One important edge case is movement that immediately reverses direction, such as "RIGHT" followed by "LEFT". A buggy implementation might incorrectly accumulate movement or mishandle index updates. The solution handles this naturally because each command directly modifies the current position, and opposite operations cancel each other out correctly.

Another important case is repeated vertical movement. Since vertical movement changes the flattened index by n rather than 1, implementations that confuse row movement with column movement can produce incorrect answers. This implementation explicitly adds or subtracts n for "DOWN" and "UP", ensuring accurate row transitions.

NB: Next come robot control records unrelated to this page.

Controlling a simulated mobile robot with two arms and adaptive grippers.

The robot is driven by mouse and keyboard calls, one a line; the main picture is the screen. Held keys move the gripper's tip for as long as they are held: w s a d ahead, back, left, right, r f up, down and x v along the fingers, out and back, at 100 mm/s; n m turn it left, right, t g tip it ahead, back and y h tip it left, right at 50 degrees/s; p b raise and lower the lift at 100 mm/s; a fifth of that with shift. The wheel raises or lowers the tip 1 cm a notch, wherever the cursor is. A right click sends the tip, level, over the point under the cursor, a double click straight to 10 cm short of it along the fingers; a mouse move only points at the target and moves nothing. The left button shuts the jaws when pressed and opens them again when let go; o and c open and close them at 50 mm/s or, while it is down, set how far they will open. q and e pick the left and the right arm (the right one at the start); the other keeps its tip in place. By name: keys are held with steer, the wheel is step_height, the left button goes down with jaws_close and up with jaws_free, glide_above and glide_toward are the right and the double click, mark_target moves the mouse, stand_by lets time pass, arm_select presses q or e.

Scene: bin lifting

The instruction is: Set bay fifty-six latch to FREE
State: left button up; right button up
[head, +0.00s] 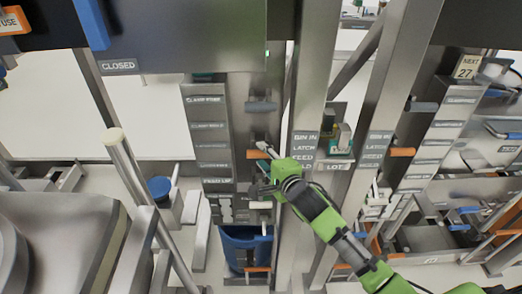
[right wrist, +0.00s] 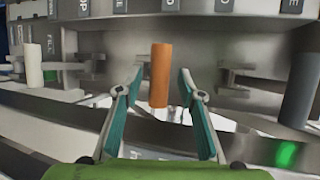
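My right gripper (head: 264,164) is at the column of levers in the middle of the head view. In the right wrist view my right gripper (right wrist: 161,76) is open, with one finger on each side of an orange handle (right wrist: 160,75) and a gap on both sides. The orange handle also shows in the head view (head: 257,154), just beyond the fingers. A grey handle (head: 261,106) is above it and a pale handle (head: 260,205) below. I cannot read a bay number fifty-six or the word FREE. My left gripper is out of view.
A steel post (head: 307,105) stands just right of the handles. A label strip (head: 208,130) is to their left. A blue bin (head: 240,250) is below. Another orange handle (head: 402,152) is on the right. A CLOSED sign (head: 118,66) hangs upper left.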

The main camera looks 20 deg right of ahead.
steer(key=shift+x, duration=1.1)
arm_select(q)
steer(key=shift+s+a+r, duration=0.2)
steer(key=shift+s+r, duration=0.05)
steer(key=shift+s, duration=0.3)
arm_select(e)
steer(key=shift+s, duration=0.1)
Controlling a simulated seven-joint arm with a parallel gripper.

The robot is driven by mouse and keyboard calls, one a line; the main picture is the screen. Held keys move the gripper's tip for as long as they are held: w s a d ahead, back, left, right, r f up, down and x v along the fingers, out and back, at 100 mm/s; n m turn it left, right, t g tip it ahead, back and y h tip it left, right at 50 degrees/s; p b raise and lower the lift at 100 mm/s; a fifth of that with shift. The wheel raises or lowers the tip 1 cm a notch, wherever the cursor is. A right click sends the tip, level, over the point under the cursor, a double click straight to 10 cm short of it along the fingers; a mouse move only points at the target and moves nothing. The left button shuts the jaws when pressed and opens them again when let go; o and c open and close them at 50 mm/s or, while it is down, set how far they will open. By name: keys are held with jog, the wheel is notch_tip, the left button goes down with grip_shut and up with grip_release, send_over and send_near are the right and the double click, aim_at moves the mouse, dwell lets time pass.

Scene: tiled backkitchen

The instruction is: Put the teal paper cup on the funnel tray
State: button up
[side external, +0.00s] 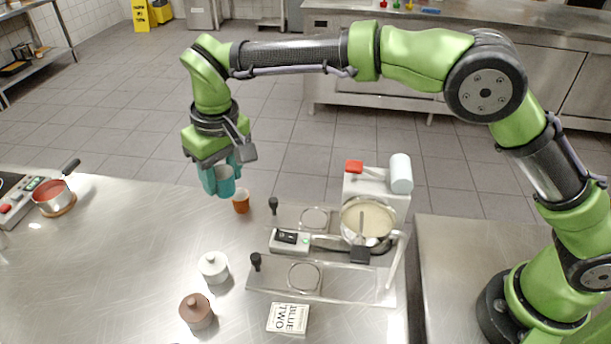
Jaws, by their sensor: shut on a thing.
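The teal paper cup (224,183) is held upright between the fingers of my gripper (222,176), above the steel table. My gripper is shut on it, and its fingers are also teal, so the exact contact is hard to make out. The funnel tray seems to be one of two steel trays with a round ring and a black knob: a front one (340,285) and a back one (328,222). I cannot tell which is meant. Both lie to the right of my gripper.
An orange cup (241,203) stands just below and right of the held cup. A white jar (213,265), a brown jar (196,311) and a book (288,318) are in front. The table's left middle is clear.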

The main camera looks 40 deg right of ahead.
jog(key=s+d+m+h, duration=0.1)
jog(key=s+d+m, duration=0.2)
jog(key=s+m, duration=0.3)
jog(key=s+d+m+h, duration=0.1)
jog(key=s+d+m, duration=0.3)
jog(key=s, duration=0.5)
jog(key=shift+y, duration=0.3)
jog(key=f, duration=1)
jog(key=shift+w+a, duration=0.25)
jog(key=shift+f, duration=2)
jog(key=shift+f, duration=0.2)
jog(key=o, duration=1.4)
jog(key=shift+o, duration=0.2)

A third edge case involves returning to the starting position after several moves. For example, a sequence like ["DOWN", "UP"] should end at 0. Because the algorithm maintains a running position total and applies inverse operations correctly, it naturally handles these cases without special logic.

Finally, very small grids such as n = 2 can expose off-by-one mistakes in coordinate calculations. Since this implementation avoids explicit coordinate conversion entirely and directly updates the flattened index, it avoids many common indexing bugs.